**YOUR OBJECTIVE:** Take the lines from the beginning of the material through the line containing "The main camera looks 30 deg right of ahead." and retype them exactly, leaving the pictures out.

>>>>

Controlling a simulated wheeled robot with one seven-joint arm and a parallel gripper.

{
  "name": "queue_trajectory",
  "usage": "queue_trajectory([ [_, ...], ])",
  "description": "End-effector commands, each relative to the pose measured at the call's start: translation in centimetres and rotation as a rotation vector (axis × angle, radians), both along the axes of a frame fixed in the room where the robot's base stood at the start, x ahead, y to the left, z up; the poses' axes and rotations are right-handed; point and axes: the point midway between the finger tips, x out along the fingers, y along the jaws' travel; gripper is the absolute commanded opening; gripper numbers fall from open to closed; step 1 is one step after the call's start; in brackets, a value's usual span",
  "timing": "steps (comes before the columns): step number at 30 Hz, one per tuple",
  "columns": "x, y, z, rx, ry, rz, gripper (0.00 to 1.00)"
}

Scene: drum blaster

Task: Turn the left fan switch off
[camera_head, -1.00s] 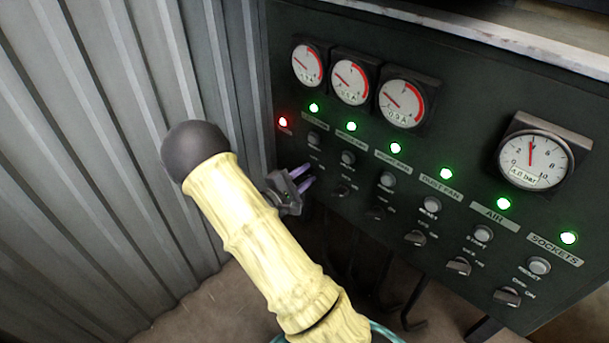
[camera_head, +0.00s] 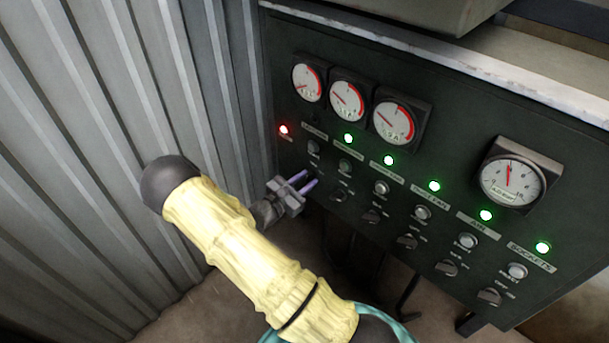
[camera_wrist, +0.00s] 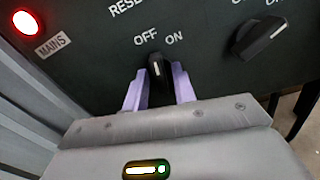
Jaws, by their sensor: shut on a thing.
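The left fan switch is a black rotary knob (camera_wrist: 158,75) under the OFF and ON labels in the wrist view. Its white mark points up toward OFF. My gripper (camera_wrist: 158,88) is shut on this knob, with one purple finger on each side. In the head view my gripper (camera_head: 303,181) is at the leftmost switch in the lower row of the dark panel (camera_head: 330,235), and it hides that switch. The lamp above this column (camera_head: 315,119) is dark. The leftmost gauge (camera_head: 307,83) has its needle low on the left.
A second knob (camera_wrist: 258,38) sits to the right in the wrist view. A red MAINS lamp (camera_wrist: 26,21) glows at left. Several green lamps (camera_head: 434,186) are lit along the panel. A corrugated metal wall (camera_head: 90,130) stands close on the left.

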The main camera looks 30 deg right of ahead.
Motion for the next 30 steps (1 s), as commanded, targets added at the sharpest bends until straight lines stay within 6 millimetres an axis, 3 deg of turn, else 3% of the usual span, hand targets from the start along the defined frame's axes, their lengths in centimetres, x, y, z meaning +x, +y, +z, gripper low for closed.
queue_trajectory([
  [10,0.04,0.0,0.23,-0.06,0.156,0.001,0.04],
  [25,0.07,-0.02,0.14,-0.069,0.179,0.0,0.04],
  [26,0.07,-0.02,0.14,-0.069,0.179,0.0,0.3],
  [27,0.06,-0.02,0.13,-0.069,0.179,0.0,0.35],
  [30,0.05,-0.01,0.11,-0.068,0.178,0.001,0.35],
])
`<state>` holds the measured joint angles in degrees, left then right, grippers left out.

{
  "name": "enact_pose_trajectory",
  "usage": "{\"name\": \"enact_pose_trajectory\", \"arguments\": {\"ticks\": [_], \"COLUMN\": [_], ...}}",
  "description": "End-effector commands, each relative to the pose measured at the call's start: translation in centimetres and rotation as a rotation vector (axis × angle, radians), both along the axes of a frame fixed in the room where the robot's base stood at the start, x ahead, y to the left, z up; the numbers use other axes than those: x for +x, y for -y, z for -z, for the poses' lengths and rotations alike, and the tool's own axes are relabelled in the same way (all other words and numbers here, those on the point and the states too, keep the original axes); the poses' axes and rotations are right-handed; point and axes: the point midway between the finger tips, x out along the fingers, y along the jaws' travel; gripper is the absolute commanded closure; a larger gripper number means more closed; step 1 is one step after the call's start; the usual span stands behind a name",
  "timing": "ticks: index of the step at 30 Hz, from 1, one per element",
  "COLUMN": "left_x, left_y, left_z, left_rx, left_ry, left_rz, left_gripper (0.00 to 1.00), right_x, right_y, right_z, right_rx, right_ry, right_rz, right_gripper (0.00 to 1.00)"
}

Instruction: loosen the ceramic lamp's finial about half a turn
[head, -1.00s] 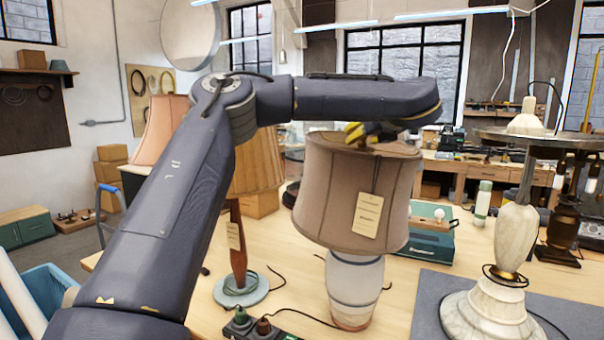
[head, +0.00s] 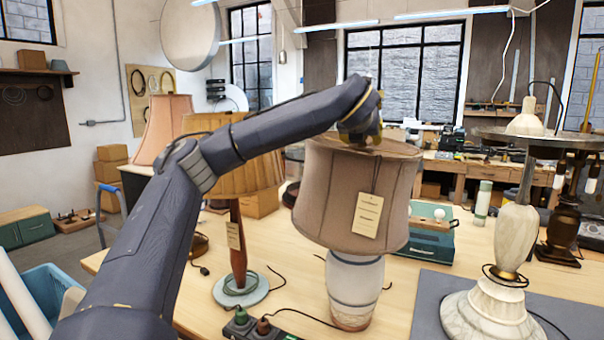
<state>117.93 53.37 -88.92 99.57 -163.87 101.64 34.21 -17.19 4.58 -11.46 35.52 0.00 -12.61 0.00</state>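The ceramic lamp has a white, banded base (head: 355,290) and stands upright on the workbench. Its brownish-pink drum shade (head: 335,205) carries a paper tag (head: 367,215). My left arm reaches in from the left, and my left gripper (head: 362,137) is over the top of the shade, near its centre. The finial is hidden behind the gripper and wrist. The fingertips are too small and covered to tell whether they are open or shut. My right gripper is not in view.
A wooden lamp with a pleated shade (head: 245,165) stands close on the left, under my arm. A marble lamp (head: 516,240) stands on a grey mat (head: 425,300) at right. A teal box (head: 428,238) sits behind. Power sockets (head: 250,328) lie in front.

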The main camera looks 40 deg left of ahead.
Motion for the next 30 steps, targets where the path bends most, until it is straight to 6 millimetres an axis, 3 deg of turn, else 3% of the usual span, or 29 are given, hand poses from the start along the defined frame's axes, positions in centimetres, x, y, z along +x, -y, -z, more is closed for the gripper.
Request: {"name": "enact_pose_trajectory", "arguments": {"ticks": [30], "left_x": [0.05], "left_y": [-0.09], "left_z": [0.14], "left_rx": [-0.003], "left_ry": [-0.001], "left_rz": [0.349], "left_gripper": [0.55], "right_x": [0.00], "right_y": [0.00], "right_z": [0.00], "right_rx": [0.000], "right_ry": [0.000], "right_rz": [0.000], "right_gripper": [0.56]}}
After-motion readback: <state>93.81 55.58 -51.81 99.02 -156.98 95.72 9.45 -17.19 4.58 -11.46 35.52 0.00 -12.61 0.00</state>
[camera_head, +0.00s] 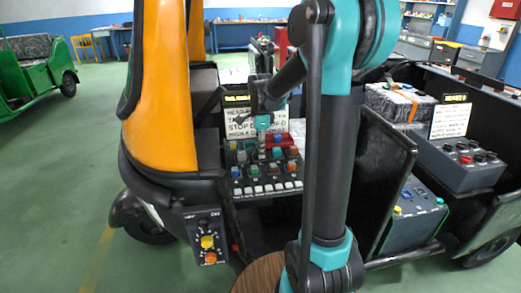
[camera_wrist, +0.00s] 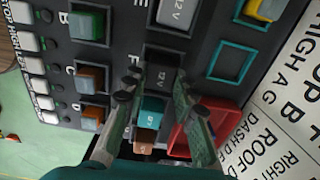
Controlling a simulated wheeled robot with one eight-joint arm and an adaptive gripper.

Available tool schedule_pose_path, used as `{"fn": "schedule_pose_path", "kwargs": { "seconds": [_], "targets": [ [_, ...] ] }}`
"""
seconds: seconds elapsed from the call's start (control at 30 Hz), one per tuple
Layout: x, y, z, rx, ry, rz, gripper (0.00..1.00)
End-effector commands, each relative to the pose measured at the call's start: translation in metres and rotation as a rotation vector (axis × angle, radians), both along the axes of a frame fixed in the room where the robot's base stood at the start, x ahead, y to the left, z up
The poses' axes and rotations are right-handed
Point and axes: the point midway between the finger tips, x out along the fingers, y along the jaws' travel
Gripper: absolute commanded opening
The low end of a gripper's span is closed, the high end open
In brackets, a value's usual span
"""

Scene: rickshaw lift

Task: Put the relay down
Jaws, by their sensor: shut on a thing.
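In the wrist view, the two fingers of my gripper (camera_wrist: 157,88) close on a dark relay marked 12V (camera_wrist: 162,72), held over the relay panel (camera_wrist: 120,55) near the letter F. Whether it touches the panel is unclear. A teal relay (camera_wrist: 152,108) and a brown one (camera_wrist: 146,136) show between the fingers, lower in the picture. An empty teal-outlined square (camera_wrist: 232,61) lies up and right of the gripper. A red tray (camera_wrist: 225,120) is partly hidden behind the right finger. In the head view, my gripper (camera_head: 262,136) is above the panel (camera_head: 262,172).
Green (camera_wrist: 88,24) and orange (camera_wrist: 90,78) relays stand left of the gripper. A printed label sheet (camera_wrist: 275,125) lies to the right. A black switch box (camera_head: 465,165) and a blue-topped box (camera_head: 412,220) stand right of my arm. The green floor (camera_head: 60,170) is clear at left.

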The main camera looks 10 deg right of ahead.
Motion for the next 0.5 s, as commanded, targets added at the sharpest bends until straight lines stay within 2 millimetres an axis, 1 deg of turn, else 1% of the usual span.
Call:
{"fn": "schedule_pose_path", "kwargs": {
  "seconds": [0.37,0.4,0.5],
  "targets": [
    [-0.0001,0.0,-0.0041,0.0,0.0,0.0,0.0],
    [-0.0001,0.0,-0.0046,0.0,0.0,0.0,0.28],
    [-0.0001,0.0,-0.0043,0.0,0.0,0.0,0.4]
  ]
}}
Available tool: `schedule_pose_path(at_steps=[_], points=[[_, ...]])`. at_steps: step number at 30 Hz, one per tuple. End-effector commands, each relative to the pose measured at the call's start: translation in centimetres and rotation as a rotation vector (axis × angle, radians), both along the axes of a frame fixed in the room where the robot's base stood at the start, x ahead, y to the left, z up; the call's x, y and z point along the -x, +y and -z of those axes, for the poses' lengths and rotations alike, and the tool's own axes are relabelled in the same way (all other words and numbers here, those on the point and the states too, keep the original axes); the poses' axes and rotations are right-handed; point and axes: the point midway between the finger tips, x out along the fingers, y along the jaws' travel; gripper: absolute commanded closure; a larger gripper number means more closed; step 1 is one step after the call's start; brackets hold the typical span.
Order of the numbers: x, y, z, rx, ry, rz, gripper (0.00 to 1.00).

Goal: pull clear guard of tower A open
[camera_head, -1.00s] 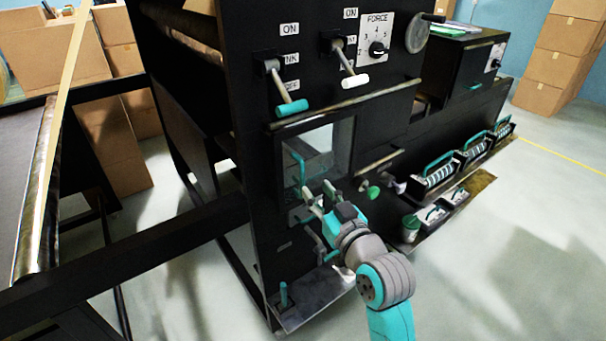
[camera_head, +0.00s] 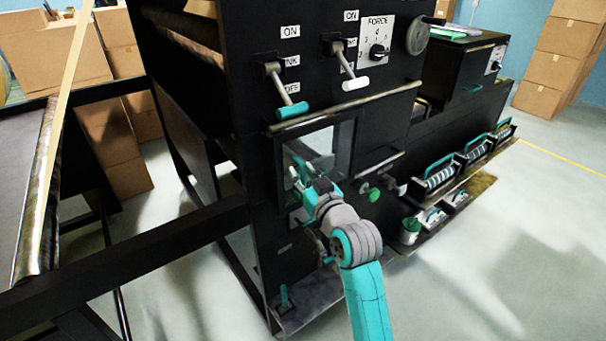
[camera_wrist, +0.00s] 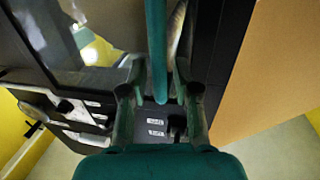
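The clear guard (camera_head: 321,142) of the tower shows as a see-through pane in the black front panel, below the levers. Its teal handle is mostly hidden behind my arm in the head view. In the wrist view a teal bar (camera_wrist: 156,45), which looks like that handle, runs down between my fingers. My gripper (camera_wrist: 158,98) is open around the bar, with a gap on each side. In the head view my gripper (camera_head: 297,168) is at the left part of the guard, its fingertips partly hidden.
A teal-tipped lever (camera_head: 292,110) and a white-tipped lever (camera_head: 355,84) stick out above the guard. A green knob (camera_head: 374,195) is right of my arm. Trays with teal-handled rollers (camera_head: 440,176) stand further right. A low shelf (camera_head: 305,305) juts out below.

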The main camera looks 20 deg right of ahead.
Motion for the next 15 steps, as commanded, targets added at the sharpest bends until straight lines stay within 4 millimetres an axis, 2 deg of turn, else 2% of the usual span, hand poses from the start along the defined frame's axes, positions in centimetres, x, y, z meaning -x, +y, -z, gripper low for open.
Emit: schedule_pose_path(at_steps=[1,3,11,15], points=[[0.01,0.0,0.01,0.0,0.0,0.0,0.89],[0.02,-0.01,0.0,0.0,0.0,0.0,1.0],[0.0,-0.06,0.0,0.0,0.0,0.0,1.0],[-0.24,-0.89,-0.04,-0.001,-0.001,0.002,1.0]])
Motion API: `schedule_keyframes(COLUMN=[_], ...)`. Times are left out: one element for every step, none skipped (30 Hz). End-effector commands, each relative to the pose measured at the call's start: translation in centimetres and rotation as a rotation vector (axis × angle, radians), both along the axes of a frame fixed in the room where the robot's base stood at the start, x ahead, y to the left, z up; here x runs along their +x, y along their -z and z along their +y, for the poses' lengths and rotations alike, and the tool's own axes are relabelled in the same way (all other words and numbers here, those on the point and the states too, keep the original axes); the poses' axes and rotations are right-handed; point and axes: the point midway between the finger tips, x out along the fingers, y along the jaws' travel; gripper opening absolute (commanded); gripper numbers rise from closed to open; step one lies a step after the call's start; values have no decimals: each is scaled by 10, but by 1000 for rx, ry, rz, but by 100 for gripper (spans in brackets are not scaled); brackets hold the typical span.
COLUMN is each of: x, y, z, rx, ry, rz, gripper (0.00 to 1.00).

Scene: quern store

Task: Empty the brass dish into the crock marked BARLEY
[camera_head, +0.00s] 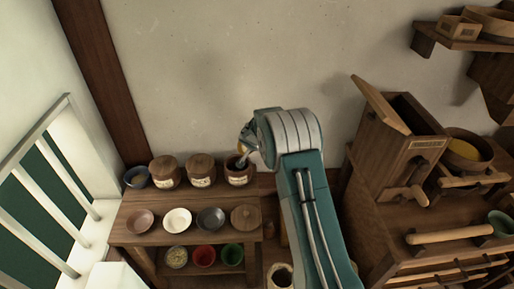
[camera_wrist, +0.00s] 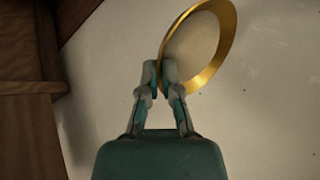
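My gripper (camera_wrist: 160,70) is shut on the rim of the brass dish (camera_wrist: 223,52), which is steeply tilted in the wrist view. In the head view my gripper (camera_head: 247,143) is above an open brown crock (camera_head: 238,175) at the back right of the small table. Only a sliver of the dish shows there, so its contents cannot be told. The crock has a pale label too small to read. Two similar crocks with wooden lids, a middle one (camera_head: 201,171) and a left one (camera_head: 165,172), stand beside it. A round wooden lid (camera_head: 245,218) lies at the table's front right.
Small bowls, pinkish (camera_head: 140,221), white (camera_head: 177,220) and dark grey (camera_head: 211,219), line the table's front. A blue bowl (camera_head: 137,177) stands back left. More bowls sit on the lower shelf. A wooden mill (camera_head: 398,140) stands to the right; a white railing (camera_head: 50,190) is left.

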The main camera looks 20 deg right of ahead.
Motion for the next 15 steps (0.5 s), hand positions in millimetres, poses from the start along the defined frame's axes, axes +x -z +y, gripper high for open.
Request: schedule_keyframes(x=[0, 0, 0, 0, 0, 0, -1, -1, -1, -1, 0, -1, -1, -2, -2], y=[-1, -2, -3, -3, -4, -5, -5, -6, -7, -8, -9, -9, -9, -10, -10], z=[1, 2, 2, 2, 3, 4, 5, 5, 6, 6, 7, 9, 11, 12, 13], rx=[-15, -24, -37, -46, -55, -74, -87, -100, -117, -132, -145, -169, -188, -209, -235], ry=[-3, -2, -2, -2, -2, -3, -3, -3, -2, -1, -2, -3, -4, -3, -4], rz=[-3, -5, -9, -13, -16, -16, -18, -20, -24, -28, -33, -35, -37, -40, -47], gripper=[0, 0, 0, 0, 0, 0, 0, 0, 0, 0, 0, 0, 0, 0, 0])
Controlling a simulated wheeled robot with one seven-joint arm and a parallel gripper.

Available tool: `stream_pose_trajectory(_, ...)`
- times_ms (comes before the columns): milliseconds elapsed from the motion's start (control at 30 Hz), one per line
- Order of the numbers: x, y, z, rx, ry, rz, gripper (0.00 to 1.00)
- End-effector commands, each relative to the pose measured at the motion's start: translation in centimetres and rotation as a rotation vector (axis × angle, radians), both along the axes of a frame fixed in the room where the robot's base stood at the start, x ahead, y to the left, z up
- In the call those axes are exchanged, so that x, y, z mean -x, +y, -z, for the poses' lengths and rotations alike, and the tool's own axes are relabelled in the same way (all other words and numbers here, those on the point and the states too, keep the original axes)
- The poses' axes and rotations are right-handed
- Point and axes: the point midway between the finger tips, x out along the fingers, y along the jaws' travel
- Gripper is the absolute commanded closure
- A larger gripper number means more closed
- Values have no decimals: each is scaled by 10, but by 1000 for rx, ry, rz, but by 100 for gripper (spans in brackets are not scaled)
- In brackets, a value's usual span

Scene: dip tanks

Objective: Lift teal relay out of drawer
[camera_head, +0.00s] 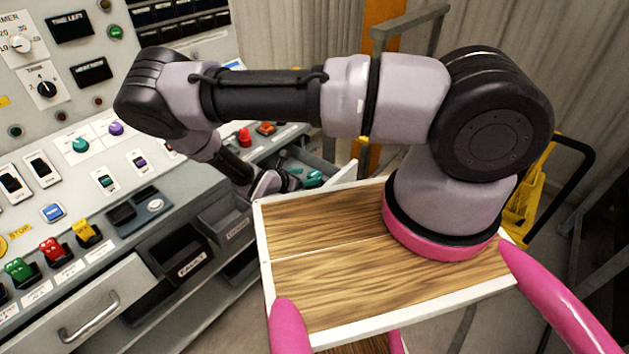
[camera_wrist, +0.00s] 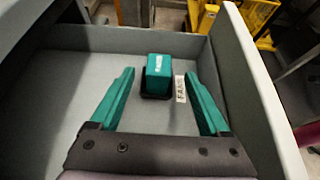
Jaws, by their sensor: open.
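The teal relay (camera_wrist: 159,72) stands on a dark base on the floor of the open grey drawer (camera_wrist: 120,37). A small white label with dark print lies on the drawer floor just right of it. My gripper (camera_wrist: 158,82) has teal fingers, open, reaching into the drawer with one on each side of the relay; a gap shows on both sides and neither appears to touch it. In the head view, a teal piece (camera_head: 313,178) shows in the drawer (camera_head: 340,172) by my wrist; I cannot tell whether it is relay or finger.
The control panel (camera_head: 75,150) with knobs and switches stands left of the drawer. Drawer walls stand close around my gripper. Below the panel are dark bins (camera_head: 180,262) and a handled drawer (camera_head: 85,310). A yellow cart (camera_head: 527,205) stands at the right.

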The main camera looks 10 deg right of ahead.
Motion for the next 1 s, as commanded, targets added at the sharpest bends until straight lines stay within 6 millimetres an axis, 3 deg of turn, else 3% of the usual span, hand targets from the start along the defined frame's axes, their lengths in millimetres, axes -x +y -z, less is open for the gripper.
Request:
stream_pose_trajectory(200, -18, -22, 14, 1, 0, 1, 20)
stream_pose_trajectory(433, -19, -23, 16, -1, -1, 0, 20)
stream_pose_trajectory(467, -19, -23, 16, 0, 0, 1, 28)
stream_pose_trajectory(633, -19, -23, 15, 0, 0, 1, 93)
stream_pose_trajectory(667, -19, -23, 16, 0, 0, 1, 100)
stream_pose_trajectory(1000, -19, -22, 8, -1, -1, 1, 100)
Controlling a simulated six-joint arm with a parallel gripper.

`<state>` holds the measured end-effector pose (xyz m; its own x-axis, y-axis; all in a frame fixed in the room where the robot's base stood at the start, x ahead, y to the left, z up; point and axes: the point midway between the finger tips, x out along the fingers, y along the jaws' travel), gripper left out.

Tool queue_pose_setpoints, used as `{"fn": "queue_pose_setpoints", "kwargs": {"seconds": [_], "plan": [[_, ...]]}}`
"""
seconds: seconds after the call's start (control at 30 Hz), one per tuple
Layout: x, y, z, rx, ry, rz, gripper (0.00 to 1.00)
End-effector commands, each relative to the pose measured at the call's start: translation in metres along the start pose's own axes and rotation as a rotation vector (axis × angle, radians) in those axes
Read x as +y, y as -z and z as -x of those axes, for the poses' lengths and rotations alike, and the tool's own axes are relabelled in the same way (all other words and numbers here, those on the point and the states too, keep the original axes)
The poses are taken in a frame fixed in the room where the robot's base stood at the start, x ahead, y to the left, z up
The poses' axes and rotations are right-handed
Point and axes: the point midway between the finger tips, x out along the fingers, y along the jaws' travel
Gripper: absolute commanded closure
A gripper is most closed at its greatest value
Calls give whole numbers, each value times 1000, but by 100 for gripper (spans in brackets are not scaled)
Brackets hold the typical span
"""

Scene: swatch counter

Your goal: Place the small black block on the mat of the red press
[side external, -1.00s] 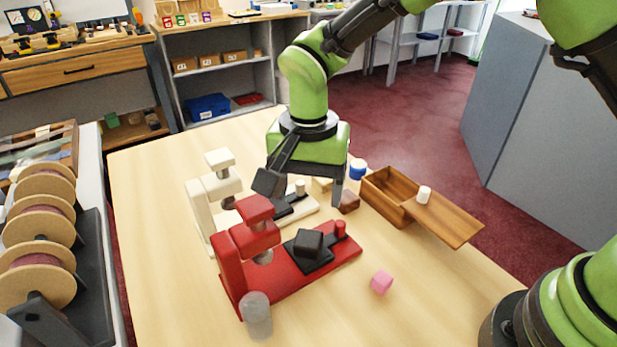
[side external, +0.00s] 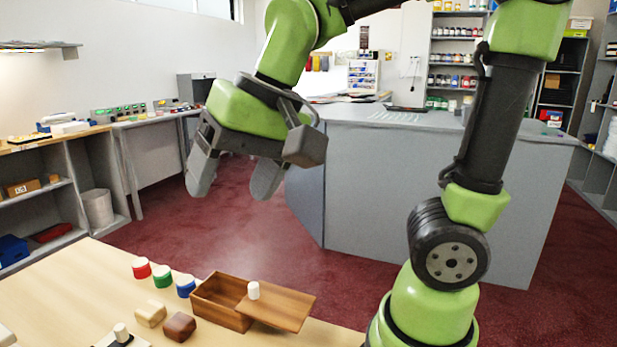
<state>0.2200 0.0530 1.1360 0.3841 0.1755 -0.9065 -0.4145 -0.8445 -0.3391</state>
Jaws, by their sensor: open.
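My gripper (side external: 232,188) is raised high above the far side of the table, tilted, with its two grey fingers spread apart and nothing between them. The small black block and the red press are outside the present view.
A wooden box (side external: 222,318) with its lid (side external: 276,311) slid partly off stands on the table (side external: 78,285). Red, green and blue capped jars (side external: 162,276), a tan block (side external: 150,313) and a brown block (side external: 180,327) are left of it. A grey counter (side external: 400,205) stands behind.

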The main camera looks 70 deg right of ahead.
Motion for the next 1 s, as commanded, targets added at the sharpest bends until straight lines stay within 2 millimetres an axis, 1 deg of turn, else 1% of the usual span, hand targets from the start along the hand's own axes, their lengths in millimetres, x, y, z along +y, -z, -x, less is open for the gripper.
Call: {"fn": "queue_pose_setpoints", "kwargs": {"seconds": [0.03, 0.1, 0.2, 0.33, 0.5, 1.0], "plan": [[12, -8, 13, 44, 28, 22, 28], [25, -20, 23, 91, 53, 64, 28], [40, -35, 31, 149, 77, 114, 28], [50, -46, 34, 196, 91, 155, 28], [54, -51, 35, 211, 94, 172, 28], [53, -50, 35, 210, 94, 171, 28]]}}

<<<<

**TASK RESULT:**
Controlling a simulated wheeled robot with one seven-joint arm and a parallel gripper.

{
  "name": "queue_trajectory",
  "usage": "queue_trajectory([ [_, ...], ])",
  "description": "End-effector commands, each relative to the pose measured at the call's start: translation in centimetres and rotation as a rotation vector (axis × angle, radians), both along the axes of a frame fixed in the room where the robot's base stood at the start, x ahead, y to the left, z up; the poses' axes and rotations are right-handed; point and axes: the point midway between the finger tips, x out along the fingers, y along the jaws' travel; gripper is the absolute commanded opening; gripper numbers fall from open to closed; step 1 is one step after the call's start; in brackets, a value's usual span",
  "timing": "steps (comes before the columns): step number at 30 Hz, one per tuple",
  "columns": "x, y, z, rx, ry, rz, gripper (0.00 to 1.00)"
}

Scene: drum blaster

Task: Turn the left fan switch off
[camera_head, -1.00s] 
[camera_head, +0.00s] 
[camera_wrist, +0.00s] 
Jaws, by their sensor: shut on a thing.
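The left fan switch is a black rotary knob (camera_wrist: 158,75) under the OFF and ON labels in the wrist view. Its white mark points up toward OFF. My gripper (camera_wrist: 158,88) is shut on this knob, with one purple finger on each side. In the head view my gripper (camera_head: 303,181) is at the leftmost switch in the lower row of the dark panel (camera_head: 330,235), and it hides that switch. The lamp above this column (camera_head: 315,119) is dark. The leftmost gauge (camera_head: 307,83) has its needle low on the left.
A second knob (camera_wrist: 258,38) sits to the right in the wrist view. A red MAINS lamp (camera_wrist: 26,21) glows at left. Several green lamps (camera_head: 434,186) are lit along the panel. A corrugated metal wall (camera_head: 90,130) stands close on the left.

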The main camera looks 30 deg right of ahead.

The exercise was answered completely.